Die Ereignisse in Kiew werfen auch ein Schlaglicht auf den fragwürdigen Kurs der USA und der Europäer im Ukraine-Konflikt. Denn westliche Diplomaten hatten die Führung in Kiew gedrängt, bereits jetzt den Sonderstatus für die Separatistengebiete in der Verfassung zu verankern. Bei einer ersten Abstimmung im Parlament war die US-Diplomatin Victoria Nuland selbst anwesend. Auch die Bundesregierung ermahnte die Ukraine, den Minsker Friedensplan schnell vollständig umzusetzen.

Bis heute halten Europas Regierungen damit an einer Vereinbarung fest, die gescheitert ist. Laut sagen möchte das kein westlicher Diplomat – schließlich würde dies die Ratlosigkeit der europäischen Politik offenbaren. Dabei ist nach einem halben Jahr nicht einmal der wichtigste Punkt des Abkommens umgesetzt: Die Waffenruhe in der Ostukraine wird Tag für Tag gebrochen. Schwere Waffen sind noch immer im Einsatz. Dass nun ein neuer Anlauf für eine Waffenruhe gelingt, ist wenig wahrscheinlich. Die Separatisten halten auch andere Punkte des Abkommens nicht ein: Eine Beteiligung der von ihnen kontrollierten Regionen an lokalen Wahlen in der Ukraine lehnen sie ab, stattdessen planen sie eine eigene Abstimmung.

Nachhaltiger Frieden oder "eingefrorener Konflikt"?

Um die Umsetzung der Minsker Vereinbarung zu erreichen, haben die USA und die EU auf die Seite Druck ausgeübt, auf die sich relativ einfach Druck ausüben lässt: die Ukraine. Kiew hatte dafür plädiert, den Fahrplan von Minsk Punkt für Punkt umzusetzen: zunächst das Ende der Kämpfe, dann den Waffenabzug – und erst danach die politischen Forderungen. Doch nun wird die Ukraine zu einer Verfassungsänderung gedrängt, die das Land in eine Zerreißprobe führen kann. Wie soll die Regierung auch begründen, warum Minsk nun einseitig, ohne Zugeständnis der anderen Seite, umgesetzt werden soll?

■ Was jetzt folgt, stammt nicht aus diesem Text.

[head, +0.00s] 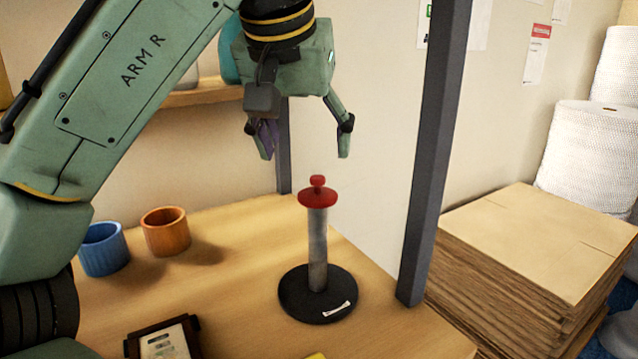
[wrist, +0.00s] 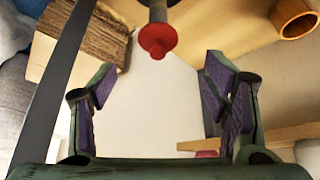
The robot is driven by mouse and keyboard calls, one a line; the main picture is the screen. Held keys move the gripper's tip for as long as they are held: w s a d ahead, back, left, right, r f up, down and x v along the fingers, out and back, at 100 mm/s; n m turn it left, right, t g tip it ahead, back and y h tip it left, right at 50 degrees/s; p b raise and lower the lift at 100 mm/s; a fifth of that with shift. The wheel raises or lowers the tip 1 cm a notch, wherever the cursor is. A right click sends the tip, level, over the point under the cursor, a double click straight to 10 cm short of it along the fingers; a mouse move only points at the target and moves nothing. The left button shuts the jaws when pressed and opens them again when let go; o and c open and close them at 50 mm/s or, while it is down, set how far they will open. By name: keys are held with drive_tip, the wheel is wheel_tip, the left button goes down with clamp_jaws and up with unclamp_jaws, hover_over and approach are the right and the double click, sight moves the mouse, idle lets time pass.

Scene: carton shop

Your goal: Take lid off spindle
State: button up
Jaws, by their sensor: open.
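The red lid (head: 318,194) with a small knob on top sits on the upper end of the upright grey spindle (head: 318,250), which stands on a round black base (head: 300,298) on the wooden table. My gripper (head: 305,155) is open and empty, above the lid and apart from it. In the wrist view the red lid (wrist: 157,40) shows at the top centre, beyond the space between my open fingers (wrist: 160,90). Part of the grey spindle (wrist: 157,10) shows behind it.
A blue cup (head: 103,250) and an orange cup (head: 166,232) stand on the table (head: 235,240) at left. A dark-framed device (head: 165,340) lies at the front. A dark post (head: 435,150) rises right of the spindle, with stacked cardboard (head: 540,240) beyond.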

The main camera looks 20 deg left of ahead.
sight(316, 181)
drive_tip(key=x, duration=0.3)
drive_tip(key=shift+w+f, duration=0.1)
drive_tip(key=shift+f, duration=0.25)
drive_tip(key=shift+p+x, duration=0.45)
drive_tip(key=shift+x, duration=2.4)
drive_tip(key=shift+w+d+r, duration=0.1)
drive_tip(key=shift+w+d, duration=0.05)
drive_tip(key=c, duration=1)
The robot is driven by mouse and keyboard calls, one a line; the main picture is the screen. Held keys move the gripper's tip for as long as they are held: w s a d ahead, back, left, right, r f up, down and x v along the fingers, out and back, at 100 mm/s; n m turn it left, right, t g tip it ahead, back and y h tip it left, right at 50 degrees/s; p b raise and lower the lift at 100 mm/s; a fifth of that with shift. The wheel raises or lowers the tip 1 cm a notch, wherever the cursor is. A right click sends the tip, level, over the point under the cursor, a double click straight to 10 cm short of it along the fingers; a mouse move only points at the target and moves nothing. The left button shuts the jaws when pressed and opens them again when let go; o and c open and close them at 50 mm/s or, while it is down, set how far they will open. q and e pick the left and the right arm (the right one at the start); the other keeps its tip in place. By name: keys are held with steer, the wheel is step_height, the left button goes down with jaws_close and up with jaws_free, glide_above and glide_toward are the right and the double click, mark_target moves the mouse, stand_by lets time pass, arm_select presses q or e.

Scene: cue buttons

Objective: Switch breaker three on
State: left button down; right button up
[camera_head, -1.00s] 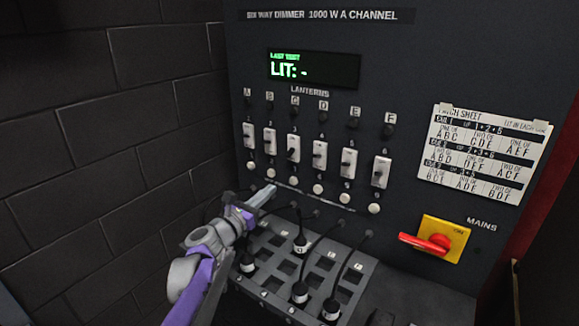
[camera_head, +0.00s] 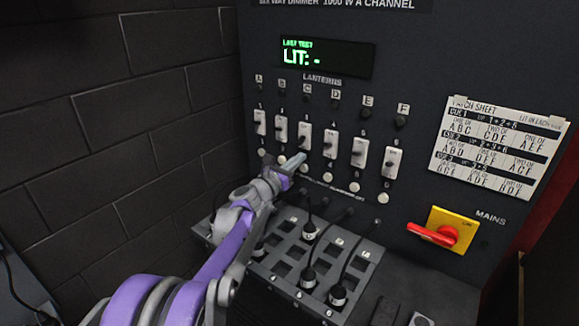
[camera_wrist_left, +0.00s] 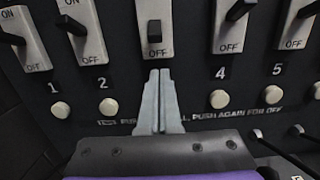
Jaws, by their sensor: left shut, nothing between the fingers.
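Breaker three (camera_head: 304,136) is a white plate with a black lever, third from the left in the row of breakers. Its lever sits low, by the OFF mark; it shows up close in the left wrist view (camera_wrist_left: 155,30). My left gripper (camera_head: 301,160) is shut and empty. Its fingertips (camera_wrist_left: 158,75) point at the panel just under breaker three's plate, apart from the lever as far as I can see. The fingers hide the round button below breaker three in the wrist view. My right gripper is not in view.
Breaker two (camera_wrist_left: 82,30) and breaker four (camera_wrist_left: 235,20) stand close on either side. Round white buttons (camera_wrist_left: 220,99) run below. A patch bay with cables (camera_head: 300,255) juts out underneath. The red MAINS switch (camera_head: 435,235) and cue sheet (camera_head: 498,143) are at right. The display (camera_head: 325,57) reads "LIT: -".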

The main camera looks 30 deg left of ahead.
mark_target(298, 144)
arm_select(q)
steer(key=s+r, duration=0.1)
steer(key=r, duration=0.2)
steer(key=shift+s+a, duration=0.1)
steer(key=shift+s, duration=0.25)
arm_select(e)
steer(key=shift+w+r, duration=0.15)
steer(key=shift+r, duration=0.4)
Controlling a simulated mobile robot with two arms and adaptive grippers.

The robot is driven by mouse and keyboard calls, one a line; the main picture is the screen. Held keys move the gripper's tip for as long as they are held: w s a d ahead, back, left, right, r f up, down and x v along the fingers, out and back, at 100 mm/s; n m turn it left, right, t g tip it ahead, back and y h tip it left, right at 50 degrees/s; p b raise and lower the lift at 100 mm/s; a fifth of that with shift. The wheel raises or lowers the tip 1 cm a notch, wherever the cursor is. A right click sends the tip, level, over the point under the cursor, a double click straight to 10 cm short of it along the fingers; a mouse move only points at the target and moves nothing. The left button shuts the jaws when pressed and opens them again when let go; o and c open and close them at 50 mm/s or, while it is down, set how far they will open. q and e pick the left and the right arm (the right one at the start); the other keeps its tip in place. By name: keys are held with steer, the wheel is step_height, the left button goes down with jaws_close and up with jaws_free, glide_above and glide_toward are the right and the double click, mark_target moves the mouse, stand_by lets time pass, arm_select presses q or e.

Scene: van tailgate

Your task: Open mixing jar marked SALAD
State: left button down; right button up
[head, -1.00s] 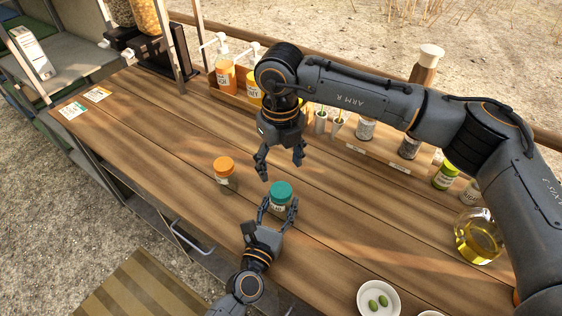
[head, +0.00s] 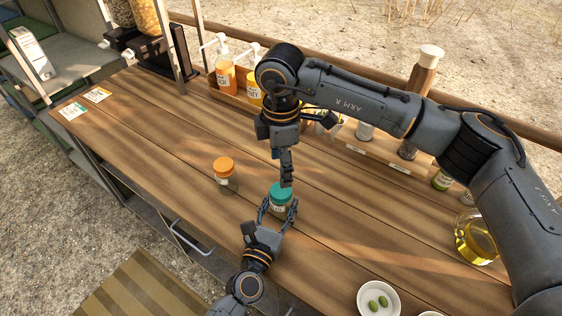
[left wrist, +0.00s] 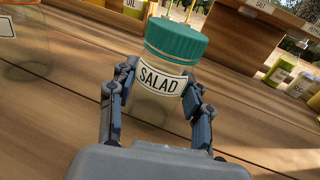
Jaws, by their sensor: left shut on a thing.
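The jar marked SALAD (left wrist: 160,84) has a teal lid (left wrist: 176,38) and a white label; it stands upright on the wooden counter. It also shows in the head view (head: 279,207). My left gripper (left wrist: 158,100) is shut on the jar's body, one finger on each side, below the lid. My right gripper (head: 286,182) points down just above the teal lid in the head view. Its fingers are seen edge-on, so whether they are open or shut, or touch the lid, is not clear.
A jar with an orange lid (head: 224,166) stands to the left of the SALAD jar. A white bowl with green olives (head: 378,300) and a glass jug of oil (head: 476,240) are at the right. A rack with bottles (head: 226,78) runs along the back. The counter's left half is mostly clear.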

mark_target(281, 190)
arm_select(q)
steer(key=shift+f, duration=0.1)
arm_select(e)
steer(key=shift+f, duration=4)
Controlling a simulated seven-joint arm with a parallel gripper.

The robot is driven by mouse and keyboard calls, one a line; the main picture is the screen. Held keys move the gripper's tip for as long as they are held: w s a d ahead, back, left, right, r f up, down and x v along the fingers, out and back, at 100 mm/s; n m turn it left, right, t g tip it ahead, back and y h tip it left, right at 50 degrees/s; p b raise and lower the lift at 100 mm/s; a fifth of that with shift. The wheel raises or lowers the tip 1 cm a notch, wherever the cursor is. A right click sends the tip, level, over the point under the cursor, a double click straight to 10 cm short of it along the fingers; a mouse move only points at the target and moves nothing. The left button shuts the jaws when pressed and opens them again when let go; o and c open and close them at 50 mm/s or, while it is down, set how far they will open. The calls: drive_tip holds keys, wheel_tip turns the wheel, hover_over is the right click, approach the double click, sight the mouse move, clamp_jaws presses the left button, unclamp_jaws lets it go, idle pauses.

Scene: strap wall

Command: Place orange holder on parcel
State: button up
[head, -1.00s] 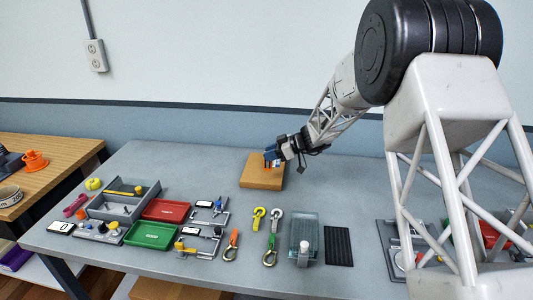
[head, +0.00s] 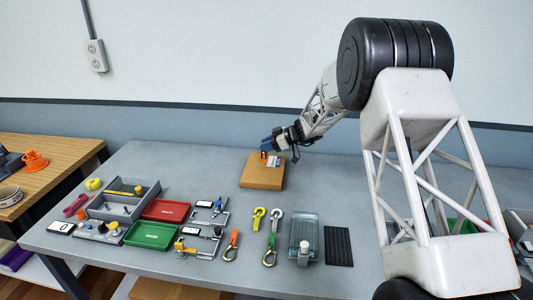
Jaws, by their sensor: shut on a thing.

Wer einen nachhaltigen Frieden will und nicht nur die trügerische Ruhe, die ein weiterer „eingefrorener Konflikt“ mit sich bringt, muss Russland zum Handeln drängen. Denn der Krieg in der Ostukraine ist eben kein interner Konflikt. Ohne Moskaus Eingreifen gäbe es diesen Krieg nicht. Doch die Friedensbemühungen der Europäer und der USA gehen bisher vor allem zulasten der Ukraine.